If Bacon’s Rebellion at times has been “Dominion Pravda,” providing a window into that corporate giant’s C suite, our friends at the Virginia Mercury sometimes take the opposite role of “Environmental People’s Daily.”
Its story today is a good example, for what it includes and what it does not. The long, detailed and worthwhile summary of energy and environment issues coming to the 2020 General Assembly has a glaring omission. It makes no reference to the Transportation and Climate Initiative. If anybody could get a straight answer out of the Northam Administration, you’d think it would be Virginia Mercury. The silence is deafening and perhaps significant.
At some point soon somebody has to say something, wouldn’t you think? In others states in the proposed interstate compact, governors are being pinned down, actual TCI bills are pending, legislators are taking positions, coalitions are forming. This will have to happen in Virginia soon if the organizers of TCI want their proposed memorandum of understanding signed by enough states to actually impose the carbon caps and taxes by 2022.
Maybe they hope you are distracted. As the Virginia Mercury story details, and anybody reading the incoming bills can see, this is going to be the most confusing and contentious energy session ever, with the battle between various factions seeking to save the planet as a whole, to hold back oceans which have been rising for millennia, to completely rebuild the energy industry to fit their green vision, to give you a host of choices where to buy your electricity or to keep the power monopolies intact but rein in their unregulated pricing advantages.
You might think, how can the utilities survive this onslaught? The attack’s fractured nature – its lack of a coherent goal or strategy – adds strength to the advantage already enjoyed by the status quo. Election results notwithstanding, don’t sell your utility stock just yet. Many of the desired energy projects will come with healthy profit margins for the utility, as noted in this story about the bill implementing the Regional Greenhouse Gas Initiative.
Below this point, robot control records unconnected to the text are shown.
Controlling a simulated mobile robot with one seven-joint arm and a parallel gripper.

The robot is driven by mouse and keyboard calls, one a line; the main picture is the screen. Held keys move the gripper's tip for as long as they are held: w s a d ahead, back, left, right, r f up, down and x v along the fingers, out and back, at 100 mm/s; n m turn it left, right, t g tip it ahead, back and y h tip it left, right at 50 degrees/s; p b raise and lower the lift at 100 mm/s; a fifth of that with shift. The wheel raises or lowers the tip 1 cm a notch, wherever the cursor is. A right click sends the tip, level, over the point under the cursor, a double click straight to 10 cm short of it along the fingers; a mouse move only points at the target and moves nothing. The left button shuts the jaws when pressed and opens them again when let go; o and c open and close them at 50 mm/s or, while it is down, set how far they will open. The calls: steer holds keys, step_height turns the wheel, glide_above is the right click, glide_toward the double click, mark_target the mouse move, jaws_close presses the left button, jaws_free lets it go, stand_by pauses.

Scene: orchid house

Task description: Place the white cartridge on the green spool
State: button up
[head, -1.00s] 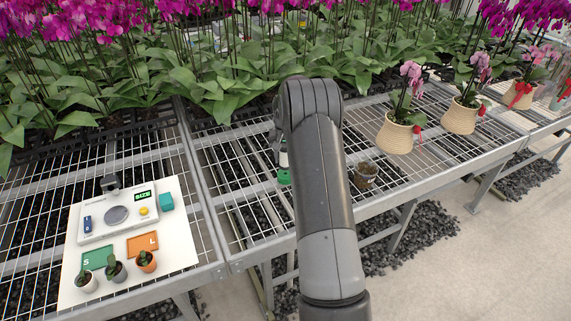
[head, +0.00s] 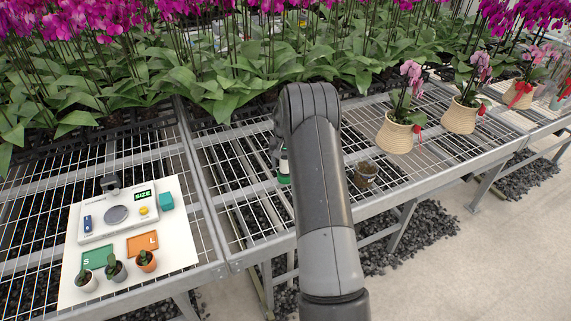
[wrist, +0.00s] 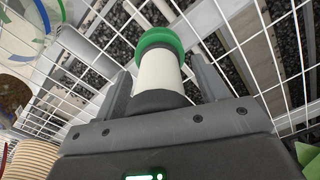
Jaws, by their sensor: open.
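The white cartridge (wrist: 158,76) is a pale cylinder with a dark band at its near end. It stands between the two fingers of my gripper (wrist: 164,70), which are open on either side of it. The green spool (wrist: 160,41) is at the cartridge's far end and the two look touching; how they fit together is hidden. In the head view the white cartridge (head: 284,165) is upright directly above the green spool (head: 284,180), on the wire bench. My arm hides most of the gripper there.
A dark pot (head: 366,172) stands on the bench right of my arm. A white board (head: 180,240) with a scale, coloured cards and small pots lies at left. Basket-potted orchids (head: 394,136) stand at right. Dense orchid leaves fill the back.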

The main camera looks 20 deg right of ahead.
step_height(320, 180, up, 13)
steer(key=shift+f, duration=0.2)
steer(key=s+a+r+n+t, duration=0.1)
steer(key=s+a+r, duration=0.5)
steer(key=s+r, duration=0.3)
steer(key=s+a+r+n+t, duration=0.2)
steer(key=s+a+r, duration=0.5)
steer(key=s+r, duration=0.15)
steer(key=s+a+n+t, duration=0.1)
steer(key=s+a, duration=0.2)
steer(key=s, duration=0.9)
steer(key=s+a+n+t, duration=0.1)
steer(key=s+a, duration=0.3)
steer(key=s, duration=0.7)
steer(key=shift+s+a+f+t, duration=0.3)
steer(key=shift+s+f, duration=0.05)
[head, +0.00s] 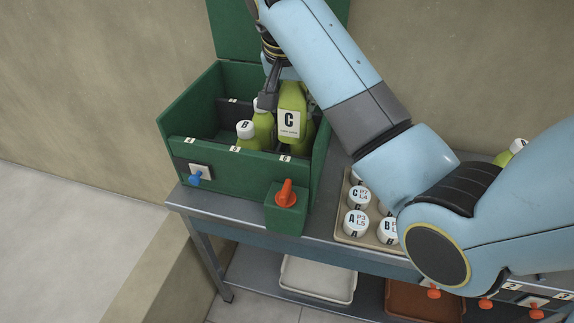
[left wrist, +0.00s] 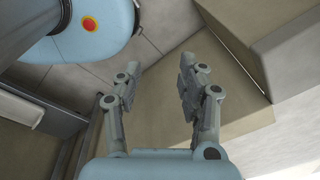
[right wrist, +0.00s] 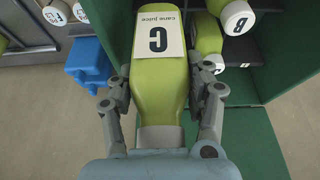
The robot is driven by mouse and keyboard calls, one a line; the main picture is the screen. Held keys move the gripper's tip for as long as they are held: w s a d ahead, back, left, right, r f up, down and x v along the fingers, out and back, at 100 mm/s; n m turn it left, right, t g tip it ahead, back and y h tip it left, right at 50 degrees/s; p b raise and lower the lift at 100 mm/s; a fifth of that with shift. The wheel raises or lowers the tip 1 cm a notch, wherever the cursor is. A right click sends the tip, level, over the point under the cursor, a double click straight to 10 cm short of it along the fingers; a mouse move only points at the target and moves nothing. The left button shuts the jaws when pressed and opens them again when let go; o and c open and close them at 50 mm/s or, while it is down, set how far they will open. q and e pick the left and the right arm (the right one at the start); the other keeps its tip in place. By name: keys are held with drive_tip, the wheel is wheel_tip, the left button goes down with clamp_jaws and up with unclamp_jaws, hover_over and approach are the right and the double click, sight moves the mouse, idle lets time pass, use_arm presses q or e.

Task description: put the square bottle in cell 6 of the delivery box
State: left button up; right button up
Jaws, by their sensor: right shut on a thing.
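The square bottle (head: 290,123) is green with a white label marked C. My right gripper (head: 270,98) is shut on it in the head view. It holds the bottle upright at the right side of the green delivery box (head: 215,165), behind the front-edge label 6. The bottle's lower part is hidden by the front wall, so I cannot tell whether it touches the floor. In the right wrist view the bottle (right wrist: 158,85) sits between both fingers. My left gripper (left wrist: 160,72) is open and empty in the left wrist view, away from the box.
A B-marked bottle (head: 245,131) and another green bottle (head: 263,119) stand in the box beside the held bottle. The cell at label 4 looks empty. An orange knob (head: 286,192) stands at the front.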

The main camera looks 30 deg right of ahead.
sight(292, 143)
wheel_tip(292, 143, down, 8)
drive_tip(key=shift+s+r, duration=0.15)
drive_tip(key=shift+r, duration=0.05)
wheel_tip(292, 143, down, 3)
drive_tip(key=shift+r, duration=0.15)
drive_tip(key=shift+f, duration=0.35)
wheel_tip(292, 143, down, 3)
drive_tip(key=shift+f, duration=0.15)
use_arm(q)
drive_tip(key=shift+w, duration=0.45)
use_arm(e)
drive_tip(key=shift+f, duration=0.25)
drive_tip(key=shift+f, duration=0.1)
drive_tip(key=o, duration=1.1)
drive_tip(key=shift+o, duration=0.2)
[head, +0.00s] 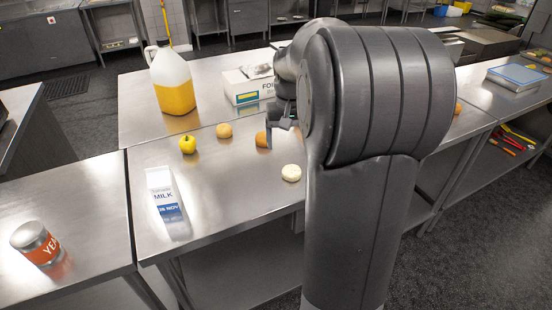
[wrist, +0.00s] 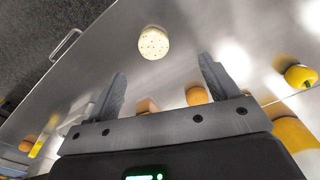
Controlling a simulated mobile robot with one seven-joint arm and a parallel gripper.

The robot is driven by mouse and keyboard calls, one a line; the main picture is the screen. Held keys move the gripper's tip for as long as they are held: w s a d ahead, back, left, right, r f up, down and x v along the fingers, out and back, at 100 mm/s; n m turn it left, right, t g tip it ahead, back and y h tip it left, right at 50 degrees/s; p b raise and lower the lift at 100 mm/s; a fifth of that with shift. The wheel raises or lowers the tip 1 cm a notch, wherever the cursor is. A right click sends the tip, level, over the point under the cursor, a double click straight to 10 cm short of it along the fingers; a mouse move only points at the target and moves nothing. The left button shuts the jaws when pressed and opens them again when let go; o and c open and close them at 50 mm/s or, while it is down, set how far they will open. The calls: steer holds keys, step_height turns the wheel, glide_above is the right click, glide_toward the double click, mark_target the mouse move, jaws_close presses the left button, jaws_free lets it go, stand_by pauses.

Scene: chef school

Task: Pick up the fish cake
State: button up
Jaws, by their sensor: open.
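A pale, speckled round cake (head: 291,173) lies flat on the steel table near its front edge. In the wrist view it shows beyond the fingertips (wrist: 153,42). A brown-orange round piece (head: 262,139) lies by my gripper, and a tan one (head: 224,131) lies farther left. I cannot tell for sure which of these is the fish cake. My gripper (head: 280,128) is open above the table, partly hidden by my arm. In the wrist view its fingers (wrist: 163,75) are spread with nothing held between them.
A yellow apple-like item (head: 188,144) and a milk carton (head: 165,198) are on the left of the table. A jug of yellow liquid (head: 173,84) and a white box (head: 245,86) stand behind. A jar (head: 36,243) is on the left table. The front middle is clear.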

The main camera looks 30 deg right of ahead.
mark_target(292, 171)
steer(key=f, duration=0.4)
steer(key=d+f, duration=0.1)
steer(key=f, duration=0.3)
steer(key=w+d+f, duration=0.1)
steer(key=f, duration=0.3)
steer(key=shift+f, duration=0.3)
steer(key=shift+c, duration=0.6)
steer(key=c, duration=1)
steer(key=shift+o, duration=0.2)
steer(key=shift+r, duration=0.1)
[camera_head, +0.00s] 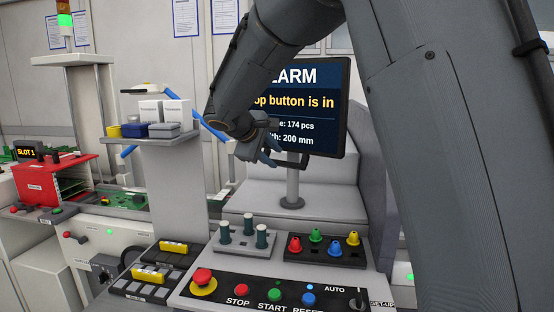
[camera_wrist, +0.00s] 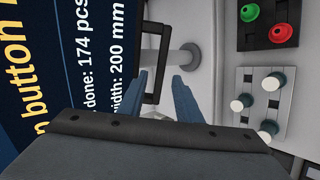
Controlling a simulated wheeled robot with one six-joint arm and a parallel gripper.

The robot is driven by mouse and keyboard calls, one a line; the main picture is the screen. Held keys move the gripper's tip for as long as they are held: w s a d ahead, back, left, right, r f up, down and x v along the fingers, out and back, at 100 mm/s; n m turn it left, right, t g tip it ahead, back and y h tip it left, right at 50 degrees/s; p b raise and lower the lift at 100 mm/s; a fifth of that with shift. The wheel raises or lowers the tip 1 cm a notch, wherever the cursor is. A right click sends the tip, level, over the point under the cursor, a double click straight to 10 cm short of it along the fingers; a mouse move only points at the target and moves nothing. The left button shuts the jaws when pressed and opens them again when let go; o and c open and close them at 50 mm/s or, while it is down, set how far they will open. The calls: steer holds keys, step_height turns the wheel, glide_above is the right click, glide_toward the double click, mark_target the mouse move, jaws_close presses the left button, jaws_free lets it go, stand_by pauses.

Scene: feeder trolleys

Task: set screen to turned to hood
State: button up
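The screen (camera_head: 318,108) stands on a grey post (camera_head: 292,185) and faces me, a little angled. It shows an alarm text, partly covered by my arm. In the wrist view the screen (camera_wrist: 85,50) fills the left side, with a dark loop handle (camera_wrist: 164,45) at its edge. The handle (camera_head: 307,161) also shows below the screen in the head view. My gripper (camera_head: 258,152) is in front of the screen's lower left part. In the wrist view its two blue fingers (camera_wrist: 160,77) are apart with nothing held, pointing toward the handle's near end. I cannot tell the depth gap.
Below stand a tray of grey-topped pegs (camera_head: 242,238) and a tray of coloured nozzles (camera_head: 325,247). The button panel (camera_head: 230,297) with a red mushroom button (camera_head: 203,279) is in front. A shelf (camera_head: 150,138) with small boxes is at left, beside a red feeder box (camera_head: 50,175).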

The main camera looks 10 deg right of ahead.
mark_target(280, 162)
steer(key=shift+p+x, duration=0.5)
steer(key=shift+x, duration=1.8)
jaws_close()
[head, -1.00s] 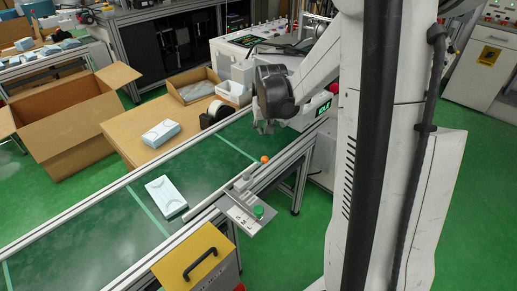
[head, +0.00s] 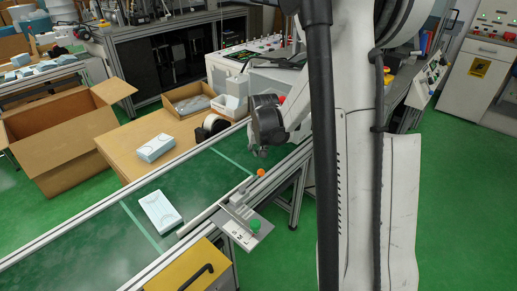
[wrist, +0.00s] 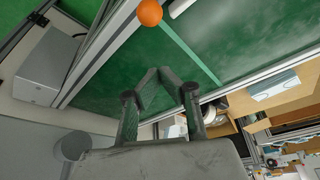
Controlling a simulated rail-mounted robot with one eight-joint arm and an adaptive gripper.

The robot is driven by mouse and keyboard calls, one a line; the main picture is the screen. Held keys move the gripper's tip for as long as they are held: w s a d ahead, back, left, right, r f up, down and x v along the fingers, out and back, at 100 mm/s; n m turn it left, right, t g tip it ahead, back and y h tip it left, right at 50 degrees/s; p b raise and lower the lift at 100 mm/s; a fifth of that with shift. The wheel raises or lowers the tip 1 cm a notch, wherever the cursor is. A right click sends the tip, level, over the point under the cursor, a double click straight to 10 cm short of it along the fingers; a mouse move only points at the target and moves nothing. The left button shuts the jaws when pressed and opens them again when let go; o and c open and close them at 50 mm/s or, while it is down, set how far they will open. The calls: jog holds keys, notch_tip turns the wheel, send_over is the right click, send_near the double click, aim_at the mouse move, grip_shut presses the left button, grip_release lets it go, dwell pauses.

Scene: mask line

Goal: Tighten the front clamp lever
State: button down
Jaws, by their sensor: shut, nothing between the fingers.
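An orange ball knob (head: 260,172) stands at the near edge of the green conveyor; I take it for the end of the clamp lever, but its arm is hard to make out. It also shows at the top of the wrist view (wrist: 149,12). The lever's pivot is not clear in either view.
A mask box (head: 160,211) lies on the green belt (head: 90,238). A yellow case (head: 185,272) stands at the front. A wooden table (head: 125,152) and an open carton (head: 50,140) are beyond.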

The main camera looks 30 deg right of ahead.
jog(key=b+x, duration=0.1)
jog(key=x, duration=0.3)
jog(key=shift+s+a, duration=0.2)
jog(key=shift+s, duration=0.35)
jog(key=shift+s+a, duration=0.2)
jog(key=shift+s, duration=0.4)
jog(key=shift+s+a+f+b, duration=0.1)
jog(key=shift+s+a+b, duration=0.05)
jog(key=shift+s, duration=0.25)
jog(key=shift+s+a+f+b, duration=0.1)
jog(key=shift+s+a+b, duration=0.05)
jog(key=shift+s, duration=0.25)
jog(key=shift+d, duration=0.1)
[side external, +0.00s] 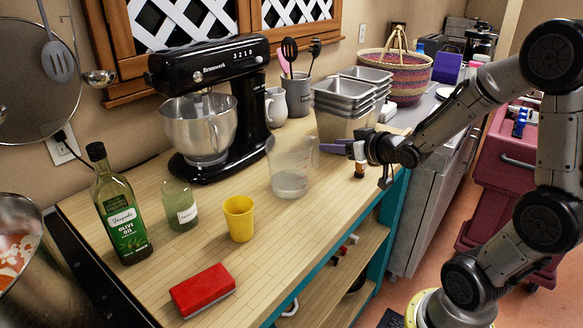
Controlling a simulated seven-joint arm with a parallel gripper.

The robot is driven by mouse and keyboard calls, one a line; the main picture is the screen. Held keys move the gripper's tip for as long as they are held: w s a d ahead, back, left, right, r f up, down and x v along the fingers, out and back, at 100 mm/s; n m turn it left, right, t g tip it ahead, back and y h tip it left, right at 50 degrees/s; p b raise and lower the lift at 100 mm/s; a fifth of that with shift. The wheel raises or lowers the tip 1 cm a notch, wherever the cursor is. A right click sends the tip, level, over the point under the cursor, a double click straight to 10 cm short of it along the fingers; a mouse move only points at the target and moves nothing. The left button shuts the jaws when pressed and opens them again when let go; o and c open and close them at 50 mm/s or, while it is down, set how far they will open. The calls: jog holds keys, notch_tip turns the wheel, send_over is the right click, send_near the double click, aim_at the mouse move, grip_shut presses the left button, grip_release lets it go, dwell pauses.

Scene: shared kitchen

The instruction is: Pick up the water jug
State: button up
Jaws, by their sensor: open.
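The water jug (290,168) is a clear, see-through pitcher standing upright near the middle of the wooden counter. Its handle is on its right side, facing my gripper. My gripper (358,162) is open, to the right of the jug by the counter's front edge. One finger reaches left, close to the jug's handle in the picture. I cannot tell whether it touches the handle. Nothing shows held between the fingers.
A yellow cup (239,219), a green jar (180,206), an olive oil bottle (118,208) and a red sponge-like block (202,290) stand left of the jug. A black stand mixer (255,112) and stacked metal pans (341,118) are behind.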

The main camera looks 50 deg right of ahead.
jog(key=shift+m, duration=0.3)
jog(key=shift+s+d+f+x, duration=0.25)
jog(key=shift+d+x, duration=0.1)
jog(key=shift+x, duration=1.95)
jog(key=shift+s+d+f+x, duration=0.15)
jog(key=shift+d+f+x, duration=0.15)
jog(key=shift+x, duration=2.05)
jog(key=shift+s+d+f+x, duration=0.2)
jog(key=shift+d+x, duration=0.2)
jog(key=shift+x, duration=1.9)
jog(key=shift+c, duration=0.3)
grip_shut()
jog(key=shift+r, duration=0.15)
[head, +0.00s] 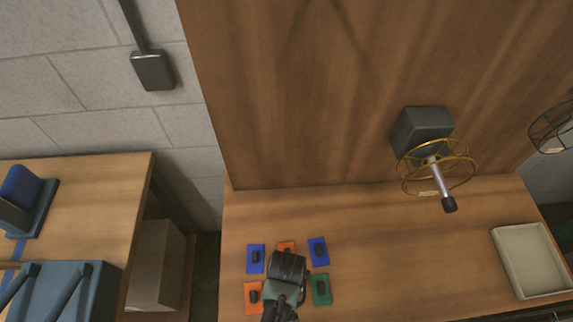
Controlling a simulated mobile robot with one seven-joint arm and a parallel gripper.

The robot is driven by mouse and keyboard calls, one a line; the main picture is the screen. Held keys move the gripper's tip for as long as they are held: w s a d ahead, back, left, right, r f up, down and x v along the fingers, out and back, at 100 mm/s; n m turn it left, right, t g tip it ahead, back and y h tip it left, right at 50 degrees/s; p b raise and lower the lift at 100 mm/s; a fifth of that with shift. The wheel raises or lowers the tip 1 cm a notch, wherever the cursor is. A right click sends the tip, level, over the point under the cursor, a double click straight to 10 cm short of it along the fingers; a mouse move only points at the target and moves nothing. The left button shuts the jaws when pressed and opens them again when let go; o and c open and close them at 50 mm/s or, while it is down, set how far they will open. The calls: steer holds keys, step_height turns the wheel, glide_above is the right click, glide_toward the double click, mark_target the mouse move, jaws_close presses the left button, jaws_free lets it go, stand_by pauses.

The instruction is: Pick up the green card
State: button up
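The green card (321,290) lies on the wooden table, just right of my gripper, with a small dark piece on top of it. My gripper (287,266) is seen from above, over the group of cards. Its fingertips are hidden by its own body, so I cannot see whether it is open or what is between the fingers. The dark gripper body partly covers an orange card (286,246) behind it.
Blue cards lie at the back left (256,259) and back right (318,251); another orange card (253,297) lies left of my gripper. A pale tray (530,262) sits at the right. A gold wire lamp part (437,168) stands out from the back panel. The table's middle is clear.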

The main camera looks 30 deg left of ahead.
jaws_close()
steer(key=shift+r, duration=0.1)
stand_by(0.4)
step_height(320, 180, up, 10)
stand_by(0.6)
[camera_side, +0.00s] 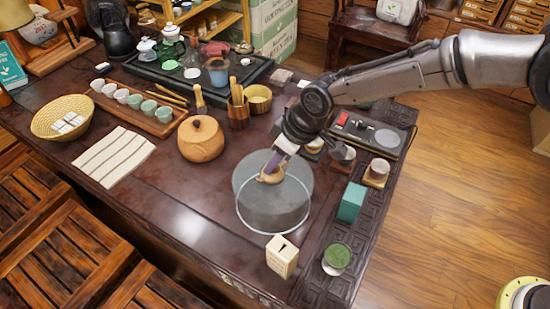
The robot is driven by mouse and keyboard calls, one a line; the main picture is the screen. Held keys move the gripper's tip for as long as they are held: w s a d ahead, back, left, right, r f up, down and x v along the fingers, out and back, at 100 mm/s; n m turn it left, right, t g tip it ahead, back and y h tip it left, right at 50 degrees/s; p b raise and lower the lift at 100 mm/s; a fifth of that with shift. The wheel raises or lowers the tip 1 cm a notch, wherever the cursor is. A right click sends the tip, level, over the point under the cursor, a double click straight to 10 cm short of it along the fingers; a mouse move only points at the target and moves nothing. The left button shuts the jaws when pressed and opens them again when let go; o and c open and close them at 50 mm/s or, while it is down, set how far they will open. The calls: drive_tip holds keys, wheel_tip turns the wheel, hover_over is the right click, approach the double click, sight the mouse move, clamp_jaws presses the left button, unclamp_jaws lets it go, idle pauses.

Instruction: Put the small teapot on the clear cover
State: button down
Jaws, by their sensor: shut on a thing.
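The clear cover (272,207) is a wide, see-through grey cylinder standing on the dark table near its front right part. The small teapot (268,178) is tan-brown and shows against the upper part of the cover. My gripper (272,168) comes down from the upper right and is shut on the small teapot. The fingers hide part of the teapot. I cannot tell whether the teapot touches the cover's top or hangs just above it.
A round wooden jar (201,143) stands left of the cover. A cream box (282,257), a teal box (352,203) and a green-topped tin (337,257) stand in front and to the right.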

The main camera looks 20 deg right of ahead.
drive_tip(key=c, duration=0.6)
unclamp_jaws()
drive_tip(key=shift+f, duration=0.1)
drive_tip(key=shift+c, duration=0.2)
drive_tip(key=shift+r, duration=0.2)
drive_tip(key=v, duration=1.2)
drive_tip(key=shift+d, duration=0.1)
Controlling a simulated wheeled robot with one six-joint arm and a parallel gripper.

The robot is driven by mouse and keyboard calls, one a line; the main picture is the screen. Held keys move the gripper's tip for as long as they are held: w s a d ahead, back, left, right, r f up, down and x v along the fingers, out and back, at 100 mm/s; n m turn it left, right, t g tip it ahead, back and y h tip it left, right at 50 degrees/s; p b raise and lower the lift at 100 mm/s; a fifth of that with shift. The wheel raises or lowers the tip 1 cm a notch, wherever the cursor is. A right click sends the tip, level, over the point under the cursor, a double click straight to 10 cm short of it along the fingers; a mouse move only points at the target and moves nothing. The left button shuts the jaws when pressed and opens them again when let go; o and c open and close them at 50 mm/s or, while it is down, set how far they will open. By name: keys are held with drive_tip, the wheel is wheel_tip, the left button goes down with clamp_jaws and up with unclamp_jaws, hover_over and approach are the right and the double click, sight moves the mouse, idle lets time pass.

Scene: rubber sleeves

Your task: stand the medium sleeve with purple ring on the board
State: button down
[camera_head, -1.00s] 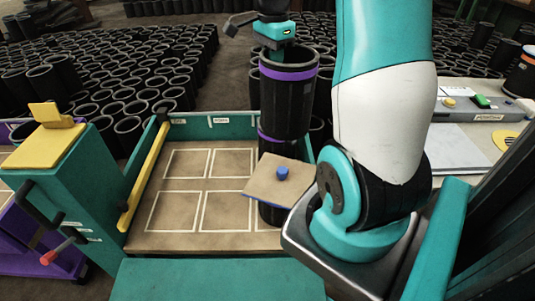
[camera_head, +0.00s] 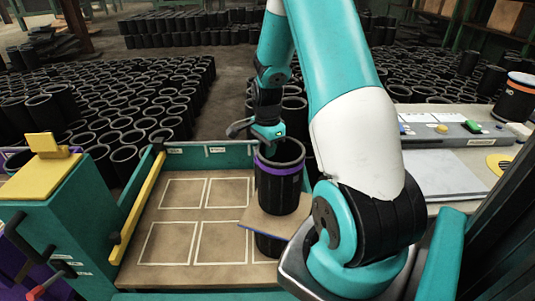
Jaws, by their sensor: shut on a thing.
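The black sleeve with the purple ring (camera_head: 283,196) is upright in the head view, right of the tray's middle. My gripper (camera_head: 265,148) is shut on its upper rim at the left. The small brown board (camera_head: 252,220) lies beneath it, with its left corner and front edge showing. The sleeve's lower end overlaps the board; whether it bears on it fully cannot be told. The board's blue knob is hidden. A dark cylinder (camera_head: 269,246) shows under the board.
The low tray (camera_head: 165,229) has white-outlined squares that are empty, with a yellow bar (camera_head: 136,205) on its left. A teal stand (camera_head: 60,215) is further left. A side table (camera_head: 440,173) with a button panel stands right. Many black sleeves (camera_head: 130,115) fill the floor behind.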

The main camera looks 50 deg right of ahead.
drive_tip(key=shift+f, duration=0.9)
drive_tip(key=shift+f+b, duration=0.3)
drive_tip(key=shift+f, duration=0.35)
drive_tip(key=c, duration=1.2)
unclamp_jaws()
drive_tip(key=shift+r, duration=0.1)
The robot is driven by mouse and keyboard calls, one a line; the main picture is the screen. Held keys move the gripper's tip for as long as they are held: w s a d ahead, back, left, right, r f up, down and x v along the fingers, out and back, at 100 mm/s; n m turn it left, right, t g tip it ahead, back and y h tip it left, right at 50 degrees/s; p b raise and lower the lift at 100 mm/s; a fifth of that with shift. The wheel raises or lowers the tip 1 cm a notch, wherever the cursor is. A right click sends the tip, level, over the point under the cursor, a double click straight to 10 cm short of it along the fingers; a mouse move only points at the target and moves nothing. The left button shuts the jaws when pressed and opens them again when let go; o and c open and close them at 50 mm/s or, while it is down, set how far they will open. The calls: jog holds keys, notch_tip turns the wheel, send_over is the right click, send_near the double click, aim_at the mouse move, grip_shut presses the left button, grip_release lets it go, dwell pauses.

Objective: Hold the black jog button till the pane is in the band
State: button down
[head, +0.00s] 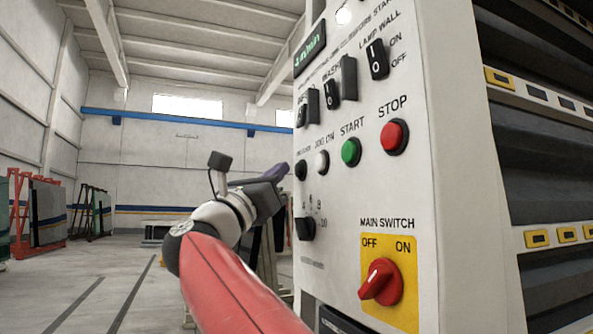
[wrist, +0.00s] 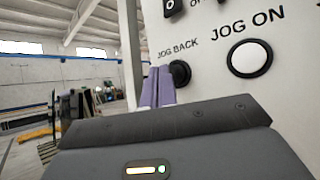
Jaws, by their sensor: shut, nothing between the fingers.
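The black jog button, labelled JOG BACK, shows on the white control panel in the wrist view (wrist: 180,73) and at the panel's left in the head view (head: 301,170). My gripper (head: 282,170) is shut and empty, with its purple fingertips pointing at the panel beside this button. In the wrist view the fingertips (wrist: 158,78) overlap the button's left edge. In the head view a small gap seems to show between tip and button; I cannot tell surely whether they touch. I cannot make out the pane or the band.
The white JOG ON button (head: 322,162) is just right of the black one, then the green START (head: 351,152) and red STOP (head: 394,137). A black selector knob (head: 305,229) sits below. The red main switch (head: 380,282) is lower right. Floor at left is open.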

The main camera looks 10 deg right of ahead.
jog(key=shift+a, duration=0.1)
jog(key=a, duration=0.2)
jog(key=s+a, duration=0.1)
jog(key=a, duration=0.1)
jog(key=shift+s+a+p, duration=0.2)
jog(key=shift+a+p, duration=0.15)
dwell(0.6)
You want other examples of how wild this session is going to be on these issues? Check out these “minor” bills:
HB 389 Hurricane and Flooding Risk Reduction and Bond Rating Protection Act of 2020; established, report. This will create a new state bureaucracy to fund and build flood control projects, comparable to the task of the U.S. Army Corps of Engineers. Maybe the feds will eventually pay?
“The Joint Legislative Audit and Review Commission (JLARC) shall consult with Louisiana’s Legislative Fiscal Office to assess the increased state and local tax flows in Louisiana that resulted from post-Katrina federal spending, including spending for civil works storm and flooding risk reduction projects.”
HB 443 Coal combustion residuals impoundment; Giles and Russell Counties; closure. This is a Northern Virginia Democrat seeking to impose the same expensive coal ash clean up approach that Dominion accepted on the Appalachian Power Company’s big ash accumulations, and the related costs on that utility’s customers (way out of her district).
HB 432 Public utilities; use of small, woman-owned, or minority-owned business. Basically, this says the State Corporation Commission cannot reject a cost as unreasonable or imprudent if the reason the cost is higher than a competitor is the source is a small, woman-owned or minority-owned business. The preferred vendor set aside approach comes to your electric bill.
HB 454 Virginia Public Procurement Act; purchase programs for recycled goods; climate positive materials. This one, from a freshman Republican, wants to dictate that the state buy only “certified climate positive” materials, with something called a net negative carbon footprint. Do they get double points if made by small, woman-owned or minority-owned companies?
One more: HB 413 Subdivision ordinance; energy efficiency and renewable energy provisions. “Authorizes a local governing body to include in its subdivision ordinance provisions for establishing minimum standards of energy efficiency and establishing and maintaining access to sources of renewable energy.” This would be challenging if done statewide by building experts through the building codes, but doing it by political fiat in the subdivision ordinance? With myriad local variations?
For more than a year these issues have been a focus for me, with one bottom line point to be made: As a consumer, don’t assume anybody is really looking out for you. The SCC takes some steps but has its hands tied, the Attorney General is subject to political pressure and takes money from all sides, and the others gain profits if they prevail (including the big users seeking to flee the monopolies). Consumers just pay. There may be a comparable list of good pro-consumer bills, but it may take some digging to compile it.